PROBLEM DETAILS: Look through the data below. Pick out the lines holding the string "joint".

RAW DATA:
◇ ◇ ◇ ◇ ◇ ◇ ◇

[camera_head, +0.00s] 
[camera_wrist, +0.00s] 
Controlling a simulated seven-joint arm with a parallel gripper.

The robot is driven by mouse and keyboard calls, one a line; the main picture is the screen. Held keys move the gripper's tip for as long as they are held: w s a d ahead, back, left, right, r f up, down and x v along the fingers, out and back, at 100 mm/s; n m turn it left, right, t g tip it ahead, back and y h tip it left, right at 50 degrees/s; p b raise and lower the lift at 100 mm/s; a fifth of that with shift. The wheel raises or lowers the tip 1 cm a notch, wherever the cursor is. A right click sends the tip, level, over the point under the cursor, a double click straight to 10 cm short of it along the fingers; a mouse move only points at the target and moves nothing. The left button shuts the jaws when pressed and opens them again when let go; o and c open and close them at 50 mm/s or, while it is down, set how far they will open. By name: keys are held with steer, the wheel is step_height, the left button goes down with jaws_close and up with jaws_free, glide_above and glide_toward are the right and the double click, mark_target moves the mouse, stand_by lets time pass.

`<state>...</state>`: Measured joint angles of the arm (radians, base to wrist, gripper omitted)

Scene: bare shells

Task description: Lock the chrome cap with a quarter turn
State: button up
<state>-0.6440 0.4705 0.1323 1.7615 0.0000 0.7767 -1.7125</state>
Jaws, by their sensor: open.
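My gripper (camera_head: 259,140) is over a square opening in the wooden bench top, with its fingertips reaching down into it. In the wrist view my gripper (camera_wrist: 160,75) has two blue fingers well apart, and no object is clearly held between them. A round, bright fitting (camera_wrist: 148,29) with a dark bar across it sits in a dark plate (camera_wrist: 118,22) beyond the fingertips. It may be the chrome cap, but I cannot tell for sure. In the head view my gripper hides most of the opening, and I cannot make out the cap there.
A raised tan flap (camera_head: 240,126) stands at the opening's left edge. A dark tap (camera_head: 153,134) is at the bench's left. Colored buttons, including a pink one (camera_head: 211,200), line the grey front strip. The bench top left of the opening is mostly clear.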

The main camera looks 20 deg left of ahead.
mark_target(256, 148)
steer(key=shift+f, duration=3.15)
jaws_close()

◇ ◇ ◇ ◇ ◇ ◇ ◇

EXERCISE RESULT:
Controlling a simulated seven-joint arm with a parallel gripper.
`<state>...</state>`: Measured joint angles of the arm (radians, base to wrist, gripper omitted)

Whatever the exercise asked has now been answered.